La brigada, compuesta sólo por hembras –a los varones los habían puesto en un campamento aparte, bien lejano del de nosotras–, quedó en stop motion. La maestra gritó que siguiéramos trabajando y levantó los ojos hacia el cielo, bastante confundida.

El helicóptero volvió a pasar y nos lanzó como unos papelitos de colores. Los papelitos no eran sólo papelitos, lo supimos cuando dieron contra nuestro cráneo como si fueran balines, a riesgo de partirnos la cabeza. Eran caramelos. ¡Caramelos! Hacía años que no veíamos caramelos envueltos en papeles de colores, ni desenvueltos tampoco. De pronto, el desespero se apoderó de nosotras, nos olvidamos del deber y de lo demás, y nos lanzamos como fieras a recoger los caramelos que nos lanzaba aquella piñata de hierro que revoloteaba de un lado a otro. Nos llenábamos los bolsillos, las copas de los ajustadores, los sombreros […]; no nos metimos puñados en los oídos porque no cabían. (p. 40)

27.La soledad del tirano es el tema de El otoño del patriarca: «el hombre más solitario de la tierra» (García Márquez, 2012, pp. 29-30). En su semblanza de Fidel, García Márquez (1988) alude a «la leyenda de que es un solitario sin rumbo, un insomne desordenado e informal, que puede hacer una visita a cualquier hora y desvelar a sus visitados hasta el amanecer» (p. 12).

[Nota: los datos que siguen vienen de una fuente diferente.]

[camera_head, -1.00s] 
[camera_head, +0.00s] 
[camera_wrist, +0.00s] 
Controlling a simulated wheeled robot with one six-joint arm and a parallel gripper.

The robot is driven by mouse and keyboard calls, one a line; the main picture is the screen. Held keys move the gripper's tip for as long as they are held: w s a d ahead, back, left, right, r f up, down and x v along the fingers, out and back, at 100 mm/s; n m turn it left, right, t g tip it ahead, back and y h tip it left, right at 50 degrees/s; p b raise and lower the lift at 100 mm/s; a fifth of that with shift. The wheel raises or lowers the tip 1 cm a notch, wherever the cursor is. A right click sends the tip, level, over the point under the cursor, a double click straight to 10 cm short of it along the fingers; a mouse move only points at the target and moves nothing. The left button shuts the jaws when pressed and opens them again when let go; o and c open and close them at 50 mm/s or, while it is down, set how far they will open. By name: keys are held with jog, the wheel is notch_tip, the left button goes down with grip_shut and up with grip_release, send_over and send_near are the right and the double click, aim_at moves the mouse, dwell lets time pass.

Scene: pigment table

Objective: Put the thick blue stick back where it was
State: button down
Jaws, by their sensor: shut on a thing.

Pese a las diferencias notables entre un patriarca andino y analfabeta y un dictador caribe e ilustrado, aunque atípico, que ni bailaba ni cantaba, a las que habría que agregar evidentes despistes como la monstruosidad, la fealdad, el cuerpo enfermo, la potra, los pies planos y las estalinianas manos de doncella, son muchas más las afinidades que los contrastes. Similares son también las reacciones de la colectividad ante los actos de barbarie del régimen al exclamar: «si el general lo supiera, si hubiera alguien capaz de contárselo» (García Márquez, 2012, p. 169). La atmósfera de represión y vigilancia en el orbe del patriarca se reitera en la isla de los hermanos Castro. Son, pues, tantas las semejanzas intuidas por García Márquez que da la impresión de que su empeño, a veces aparatoso, por conocer personalmente a Castro estuviera orientado por la vanidad de comprobar el tamaño de sus aciertos de clarividente.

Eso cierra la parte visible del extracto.